** START OF DATA EXTRACT **

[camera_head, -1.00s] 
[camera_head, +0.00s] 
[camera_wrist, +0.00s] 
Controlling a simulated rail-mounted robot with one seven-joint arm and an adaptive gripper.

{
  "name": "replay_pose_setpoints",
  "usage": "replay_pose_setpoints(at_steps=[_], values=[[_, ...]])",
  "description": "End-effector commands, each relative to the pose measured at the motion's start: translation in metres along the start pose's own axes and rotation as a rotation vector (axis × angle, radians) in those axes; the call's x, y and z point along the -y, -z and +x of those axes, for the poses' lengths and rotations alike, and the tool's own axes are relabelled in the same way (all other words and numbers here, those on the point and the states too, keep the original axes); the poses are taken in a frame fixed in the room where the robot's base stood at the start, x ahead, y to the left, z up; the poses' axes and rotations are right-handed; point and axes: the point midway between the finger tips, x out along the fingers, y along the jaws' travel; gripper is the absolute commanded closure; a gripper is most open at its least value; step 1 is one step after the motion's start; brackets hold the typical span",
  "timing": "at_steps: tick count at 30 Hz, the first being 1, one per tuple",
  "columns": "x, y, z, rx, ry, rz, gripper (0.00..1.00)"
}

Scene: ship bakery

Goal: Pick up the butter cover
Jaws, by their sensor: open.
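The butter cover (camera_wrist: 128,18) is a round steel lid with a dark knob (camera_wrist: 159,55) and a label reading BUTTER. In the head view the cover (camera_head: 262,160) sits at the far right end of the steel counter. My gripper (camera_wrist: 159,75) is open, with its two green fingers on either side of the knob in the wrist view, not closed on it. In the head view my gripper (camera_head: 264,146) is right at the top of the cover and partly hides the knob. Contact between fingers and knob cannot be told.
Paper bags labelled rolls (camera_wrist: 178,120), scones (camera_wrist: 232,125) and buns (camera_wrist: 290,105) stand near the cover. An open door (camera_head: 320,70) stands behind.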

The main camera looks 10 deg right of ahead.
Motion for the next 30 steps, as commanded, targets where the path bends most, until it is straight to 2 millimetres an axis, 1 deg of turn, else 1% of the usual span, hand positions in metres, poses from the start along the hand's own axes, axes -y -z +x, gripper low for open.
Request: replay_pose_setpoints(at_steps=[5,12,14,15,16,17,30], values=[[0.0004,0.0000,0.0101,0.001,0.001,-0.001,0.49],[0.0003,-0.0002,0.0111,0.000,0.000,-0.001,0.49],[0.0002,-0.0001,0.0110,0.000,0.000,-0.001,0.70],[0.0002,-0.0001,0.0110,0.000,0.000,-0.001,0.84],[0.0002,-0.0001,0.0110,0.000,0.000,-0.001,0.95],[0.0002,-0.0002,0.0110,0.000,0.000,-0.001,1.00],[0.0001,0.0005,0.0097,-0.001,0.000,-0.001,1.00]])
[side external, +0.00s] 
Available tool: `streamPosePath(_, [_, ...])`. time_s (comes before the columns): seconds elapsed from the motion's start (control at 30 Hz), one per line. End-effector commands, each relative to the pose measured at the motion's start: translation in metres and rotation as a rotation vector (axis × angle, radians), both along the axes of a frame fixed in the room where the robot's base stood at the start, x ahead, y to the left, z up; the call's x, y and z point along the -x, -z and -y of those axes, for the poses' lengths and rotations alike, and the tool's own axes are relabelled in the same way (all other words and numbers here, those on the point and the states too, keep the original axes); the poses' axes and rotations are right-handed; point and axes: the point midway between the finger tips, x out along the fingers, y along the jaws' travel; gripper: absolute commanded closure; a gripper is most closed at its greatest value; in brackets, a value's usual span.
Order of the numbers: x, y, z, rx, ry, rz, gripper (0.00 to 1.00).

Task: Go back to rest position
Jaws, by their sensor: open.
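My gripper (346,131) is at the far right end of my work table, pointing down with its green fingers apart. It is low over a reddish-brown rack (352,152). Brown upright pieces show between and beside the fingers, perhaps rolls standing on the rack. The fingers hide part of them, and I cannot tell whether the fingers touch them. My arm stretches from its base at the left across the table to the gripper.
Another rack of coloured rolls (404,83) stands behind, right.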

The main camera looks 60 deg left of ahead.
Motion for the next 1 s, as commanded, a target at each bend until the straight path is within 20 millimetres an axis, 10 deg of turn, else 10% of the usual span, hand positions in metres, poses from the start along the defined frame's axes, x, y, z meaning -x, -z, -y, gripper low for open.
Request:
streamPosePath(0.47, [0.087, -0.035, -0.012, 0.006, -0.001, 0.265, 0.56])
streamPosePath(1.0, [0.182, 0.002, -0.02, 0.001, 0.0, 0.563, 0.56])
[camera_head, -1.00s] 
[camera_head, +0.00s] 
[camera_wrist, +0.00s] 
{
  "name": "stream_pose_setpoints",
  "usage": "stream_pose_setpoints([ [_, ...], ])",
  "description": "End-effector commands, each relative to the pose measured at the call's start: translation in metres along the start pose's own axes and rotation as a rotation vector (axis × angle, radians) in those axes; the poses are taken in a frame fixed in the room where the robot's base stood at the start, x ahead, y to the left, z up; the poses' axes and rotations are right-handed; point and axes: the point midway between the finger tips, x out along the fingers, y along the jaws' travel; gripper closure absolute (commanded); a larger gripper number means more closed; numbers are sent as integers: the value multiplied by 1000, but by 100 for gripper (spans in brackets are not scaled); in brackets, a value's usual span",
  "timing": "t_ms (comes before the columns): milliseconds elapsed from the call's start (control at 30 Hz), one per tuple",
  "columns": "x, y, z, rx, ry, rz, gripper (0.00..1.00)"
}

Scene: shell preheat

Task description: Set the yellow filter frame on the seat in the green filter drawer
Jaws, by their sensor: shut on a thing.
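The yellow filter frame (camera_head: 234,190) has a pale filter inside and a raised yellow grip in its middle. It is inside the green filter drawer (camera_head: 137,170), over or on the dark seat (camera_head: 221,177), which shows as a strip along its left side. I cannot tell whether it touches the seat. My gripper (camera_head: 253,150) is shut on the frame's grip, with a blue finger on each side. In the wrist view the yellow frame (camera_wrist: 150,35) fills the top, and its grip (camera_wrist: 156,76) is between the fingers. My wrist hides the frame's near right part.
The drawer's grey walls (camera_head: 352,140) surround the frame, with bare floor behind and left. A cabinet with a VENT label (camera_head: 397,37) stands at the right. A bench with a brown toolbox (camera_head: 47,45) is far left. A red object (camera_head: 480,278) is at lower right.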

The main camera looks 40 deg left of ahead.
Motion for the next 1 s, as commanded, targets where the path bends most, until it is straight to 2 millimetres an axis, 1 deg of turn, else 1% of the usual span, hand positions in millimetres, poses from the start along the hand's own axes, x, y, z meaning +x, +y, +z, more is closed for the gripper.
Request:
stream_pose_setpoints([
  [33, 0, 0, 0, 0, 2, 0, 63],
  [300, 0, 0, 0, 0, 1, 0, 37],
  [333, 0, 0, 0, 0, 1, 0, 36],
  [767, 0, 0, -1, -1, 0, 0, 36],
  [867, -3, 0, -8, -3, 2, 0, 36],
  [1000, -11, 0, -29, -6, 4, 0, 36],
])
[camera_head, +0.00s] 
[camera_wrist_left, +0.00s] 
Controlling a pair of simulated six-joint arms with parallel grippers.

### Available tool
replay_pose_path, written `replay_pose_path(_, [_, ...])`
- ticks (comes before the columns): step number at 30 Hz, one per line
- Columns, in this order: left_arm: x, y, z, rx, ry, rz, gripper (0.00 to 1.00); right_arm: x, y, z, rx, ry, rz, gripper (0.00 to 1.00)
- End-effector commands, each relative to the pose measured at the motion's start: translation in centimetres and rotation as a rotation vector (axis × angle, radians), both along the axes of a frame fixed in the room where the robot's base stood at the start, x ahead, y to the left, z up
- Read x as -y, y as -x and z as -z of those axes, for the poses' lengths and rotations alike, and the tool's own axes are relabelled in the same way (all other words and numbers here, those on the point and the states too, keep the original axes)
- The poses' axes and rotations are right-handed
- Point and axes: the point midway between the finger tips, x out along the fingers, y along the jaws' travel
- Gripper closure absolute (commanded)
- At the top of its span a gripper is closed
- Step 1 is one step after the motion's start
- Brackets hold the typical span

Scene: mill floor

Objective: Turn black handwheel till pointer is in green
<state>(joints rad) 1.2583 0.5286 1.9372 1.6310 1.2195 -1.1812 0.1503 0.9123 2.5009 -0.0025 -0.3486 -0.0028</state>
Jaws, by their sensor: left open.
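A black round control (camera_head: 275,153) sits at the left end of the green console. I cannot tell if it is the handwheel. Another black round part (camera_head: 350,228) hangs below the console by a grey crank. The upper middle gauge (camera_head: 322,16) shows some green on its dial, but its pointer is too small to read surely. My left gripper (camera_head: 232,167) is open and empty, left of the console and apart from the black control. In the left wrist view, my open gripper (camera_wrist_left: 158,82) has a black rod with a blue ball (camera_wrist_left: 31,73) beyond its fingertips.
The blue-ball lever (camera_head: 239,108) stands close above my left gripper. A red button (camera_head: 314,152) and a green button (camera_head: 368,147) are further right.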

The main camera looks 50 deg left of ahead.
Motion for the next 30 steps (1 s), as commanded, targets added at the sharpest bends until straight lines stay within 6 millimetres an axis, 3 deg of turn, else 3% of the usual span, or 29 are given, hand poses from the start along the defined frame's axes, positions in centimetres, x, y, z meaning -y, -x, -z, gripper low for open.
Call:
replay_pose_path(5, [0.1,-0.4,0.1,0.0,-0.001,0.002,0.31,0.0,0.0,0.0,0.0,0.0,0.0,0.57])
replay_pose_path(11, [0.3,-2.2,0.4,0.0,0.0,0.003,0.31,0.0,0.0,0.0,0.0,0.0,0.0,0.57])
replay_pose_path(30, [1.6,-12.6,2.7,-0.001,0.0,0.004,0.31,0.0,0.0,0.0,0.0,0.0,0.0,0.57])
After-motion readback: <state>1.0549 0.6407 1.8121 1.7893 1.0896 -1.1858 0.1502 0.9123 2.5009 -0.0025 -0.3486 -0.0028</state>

** END OF DATA EXTRACT **

* _EXERCISE_
Pull out each line of the listing that holds the string "before".

* _SOLUTION TO THE PROBLEM_
Available tool: `streamPosePath(_, [_, ...])`. time_s (comes before the columns): seconds elapsed from the motion's start (control at 30 Hz), one per line. End-effector commands, each relative to the pose measured at the motion's start: translation in metres and rotation as a rotation vector (axis × angle, radians), both along the axes of a frame fixed in the room where the robot's base stood at the start, x ahead, y to the left, z up; the call's x, y and z point along the -x, -z and -y of those axes, for the poses' lengths and rotations alike, and the tool's own axes are relabelled in the same way (all other words and numbers here, those on the point and the states too, keep the original axes); the poses' axes and rotations are right-handed; point and axes: the point midway between the finger tips, x out along the fingers, y along the jaws' travel; gripper: absolute commanded closure; a gripper is most closed at its greatest value; in brackets, a value's usual span.
  "timing": "t_ms (comes before the columns): milliseconds elapsed from the call's start (control at 30 Hz), one per tuple",
- ticks (comes before the columns): step number at 30 Hz, one per line

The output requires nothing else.